|Title:||Q's Mystery Stories|
|Publisher:||J. M. Dent & Sons Ltd.|
|Tags:||fiction, mystery, short stories|
This volume contains some twenty stories hitherto scattered among my many writings; my first excuse for the assemblage being that they all belong to that debatable borderland which separates for some of us, and vividly, the experiences of daily life from those of the subconscious or of dreams. . . .—preface. [Suggest a different description.]
Author Bio for Quiller-Couch, Arthur Thomas
Arthur Thomas Quiller-Couch (21 November 1863—12 May 1944) was a Cornish writer who published using the pseudonym Q. Although a prolific novelist, he is remembered mainly for the monumental publication The Oxford Book of English Verse 1250–1900 (later extended to 1918) and for his literary criticism.
Arthur Quiller-Couch was born in the town of Bodmin, Cornwall, by the union of two ancient local families, the Quiller family and the Couch family. He was educated at Newton Abbot Proprietary College, at Clifton College, and Trinity College, Oxford. From 1886 he was for a brief time a classical lecturer at Trinity. After some journalistic experience in London, mainly as a contributor to the Speaker, he settled in 1891 at Fowey in Cornwall.

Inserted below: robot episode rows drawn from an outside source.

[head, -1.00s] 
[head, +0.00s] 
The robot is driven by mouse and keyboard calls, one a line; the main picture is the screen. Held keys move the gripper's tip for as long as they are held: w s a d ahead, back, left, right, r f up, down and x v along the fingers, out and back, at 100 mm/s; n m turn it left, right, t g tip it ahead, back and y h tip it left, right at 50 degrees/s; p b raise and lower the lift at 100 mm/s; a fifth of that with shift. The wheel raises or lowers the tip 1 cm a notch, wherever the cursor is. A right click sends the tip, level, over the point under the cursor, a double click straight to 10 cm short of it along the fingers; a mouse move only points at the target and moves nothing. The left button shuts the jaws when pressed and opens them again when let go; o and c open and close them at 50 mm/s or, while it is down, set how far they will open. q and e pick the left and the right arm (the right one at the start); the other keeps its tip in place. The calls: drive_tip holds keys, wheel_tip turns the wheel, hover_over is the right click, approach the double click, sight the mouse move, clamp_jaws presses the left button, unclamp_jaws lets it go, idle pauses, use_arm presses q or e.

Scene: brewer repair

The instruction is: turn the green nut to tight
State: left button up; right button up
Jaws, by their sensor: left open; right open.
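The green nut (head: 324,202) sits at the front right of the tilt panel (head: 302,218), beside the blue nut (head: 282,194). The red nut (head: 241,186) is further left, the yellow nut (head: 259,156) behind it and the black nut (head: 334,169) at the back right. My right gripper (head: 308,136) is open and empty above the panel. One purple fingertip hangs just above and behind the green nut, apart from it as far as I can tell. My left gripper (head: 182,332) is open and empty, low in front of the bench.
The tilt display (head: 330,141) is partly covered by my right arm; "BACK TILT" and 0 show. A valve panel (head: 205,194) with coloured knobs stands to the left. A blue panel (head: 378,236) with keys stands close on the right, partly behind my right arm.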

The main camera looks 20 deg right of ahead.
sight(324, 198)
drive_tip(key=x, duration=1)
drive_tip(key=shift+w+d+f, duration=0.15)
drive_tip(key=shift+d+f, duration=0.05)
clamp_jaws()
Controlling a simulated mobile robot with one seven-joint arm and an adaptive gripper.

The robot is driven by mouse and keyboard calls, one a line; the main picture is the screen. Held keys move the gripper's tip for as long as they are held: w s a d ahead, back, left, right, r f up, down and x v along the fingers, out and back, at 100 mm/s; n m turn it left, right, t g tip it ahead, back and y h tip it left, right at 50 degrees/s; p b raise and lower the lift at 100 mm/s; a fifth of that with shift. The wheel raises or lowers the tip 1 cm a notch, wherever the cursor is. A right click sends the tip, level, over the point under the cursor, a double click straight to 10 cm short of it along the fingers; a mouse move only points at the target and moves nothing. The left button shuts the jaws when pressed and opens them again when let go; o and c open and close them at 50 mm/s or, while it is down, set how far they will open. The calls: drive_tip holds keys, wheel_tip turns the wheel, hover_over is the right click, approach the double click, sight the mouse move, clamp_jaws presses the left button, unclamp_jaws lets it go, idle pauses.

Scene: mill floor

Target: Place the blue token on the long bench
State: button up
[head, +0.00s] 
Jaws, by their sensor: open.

In Cornwall he was an active political worker for the Liberal Party; knighted in 1910, and in 1928 was made a Bard of the Cornish cultural society Gorseth Kernow, adopting the Bardic name Marghak Cough ('Red Knight').
From his Oxford time he was known as a writer of excellent verse. He published an anthology from the 16th- and 17th-century English lyricists, The Golden Pomp, followed in 1900 by the Oxford Book of English Verse, 1250–1900. Later editions of this extended the period of concern to 1918 and it remained the leading general anthology of English verse until Helen Gardner's New Oxford Book of English Verse appeared in 1972. He was appointed King Edward VII Professor of English Literature at the University of Cambridge in 1912, and retained the chair for the rest of his life. Simultaneously he was elected to a Fellowship of Jesus College, which he held until his death. His inaugural lectures as the professor of English literature were published as the book On the Art of Writing.
It is Quiller-Couch who originated the saying "kill your darlings":
"If you here require a practical rule of me, I will present you with this: ‘Whenever you feel an impulse to perpetrate a piece of exceptionally fine writing, obey it—whole-heartedly—and delete it before sending your manuscript to press. Murder your darlings.'"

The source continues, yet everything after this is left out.